**Directions**
Pull out each line of the records holding the string "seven".

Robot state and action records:
------------------------------------------------------------------------

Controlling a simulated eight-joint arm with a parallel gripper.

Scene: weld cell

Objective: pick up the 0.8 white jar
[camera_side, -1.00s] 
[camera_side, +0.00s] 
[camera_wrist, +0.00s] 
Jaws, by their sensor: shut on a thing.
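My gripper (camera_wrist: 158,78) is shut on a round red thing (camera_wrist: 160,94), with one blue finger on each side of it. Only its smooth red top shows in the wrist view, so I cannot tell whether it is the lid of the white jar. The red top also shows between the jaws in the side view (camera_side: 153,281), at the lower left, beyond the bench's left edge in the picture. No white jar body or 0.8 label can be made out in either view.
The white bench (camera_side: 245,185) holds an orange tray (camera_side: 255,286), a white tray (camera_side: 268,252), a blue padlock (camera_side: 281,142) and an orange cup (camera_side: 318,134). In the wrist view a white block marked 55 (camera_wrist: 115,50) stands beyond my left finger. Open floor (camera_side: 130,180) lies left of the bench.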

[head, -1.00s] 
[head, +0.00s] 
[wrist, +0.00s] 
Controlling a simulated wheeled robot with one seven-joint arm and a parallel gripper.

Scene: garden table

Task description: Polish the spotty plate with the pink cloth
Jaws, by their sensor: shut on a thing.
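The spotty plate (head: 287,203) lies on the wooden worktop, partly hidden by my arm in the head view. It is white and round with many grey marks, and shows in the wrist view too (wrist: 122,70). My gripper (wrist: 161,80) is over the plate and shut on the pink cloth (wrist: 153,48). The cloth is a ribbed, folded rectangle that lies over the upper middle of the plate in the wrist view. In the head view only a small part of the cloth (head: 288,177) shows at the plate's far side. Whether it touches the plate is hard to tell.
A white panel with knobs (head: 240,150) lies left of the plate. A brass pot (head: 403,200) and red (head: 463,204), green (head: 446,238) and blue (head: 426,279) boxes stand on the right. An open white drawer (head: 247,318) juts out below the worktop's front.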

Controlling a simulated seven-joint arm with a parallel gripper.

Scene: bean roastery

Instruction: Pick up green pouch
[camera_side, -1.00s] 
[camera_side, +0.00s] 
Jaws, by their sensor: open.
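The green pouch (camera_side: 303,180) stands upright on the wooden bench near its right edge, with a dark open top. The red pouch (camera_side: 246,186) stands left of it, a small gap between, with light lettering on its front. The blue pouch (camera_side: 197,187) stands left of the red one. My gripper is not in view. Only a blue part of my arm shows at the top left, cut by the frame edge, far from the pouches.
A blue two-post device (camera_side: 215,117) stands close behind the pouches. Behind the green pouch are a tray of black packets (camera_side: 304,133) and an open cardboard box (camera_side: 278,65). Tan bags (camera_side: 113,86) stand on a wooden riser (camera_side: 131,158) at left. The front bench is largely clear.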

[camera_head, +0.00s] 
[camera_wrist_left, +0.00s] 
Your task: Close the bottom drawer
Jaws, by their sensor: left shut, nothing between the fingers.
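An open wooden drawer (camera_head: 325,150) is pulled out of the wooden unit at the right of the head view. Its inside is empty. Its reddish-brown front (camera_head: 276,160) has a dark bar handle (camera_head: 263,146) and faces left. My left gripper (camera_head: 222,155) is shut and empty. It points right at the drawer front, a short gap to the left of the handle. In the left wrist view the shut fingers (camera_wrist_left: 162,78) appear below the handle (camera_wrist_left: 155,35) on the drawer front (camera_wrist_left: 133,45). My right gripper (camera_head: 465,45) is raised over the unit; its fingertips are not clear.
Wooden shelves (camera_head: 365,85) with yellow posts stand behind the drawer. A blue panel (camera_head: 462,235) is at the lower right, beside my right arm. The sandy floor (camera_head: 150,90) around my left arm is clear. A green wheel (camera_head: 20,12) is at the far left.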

------------------------------------------------------------------------

**Answer to this exercise**
Controlling a simulated wheeled robot with one seven-joint arm and a parallel gripper.
Controlling a simulated seven-joint arm with a parallel gripper.

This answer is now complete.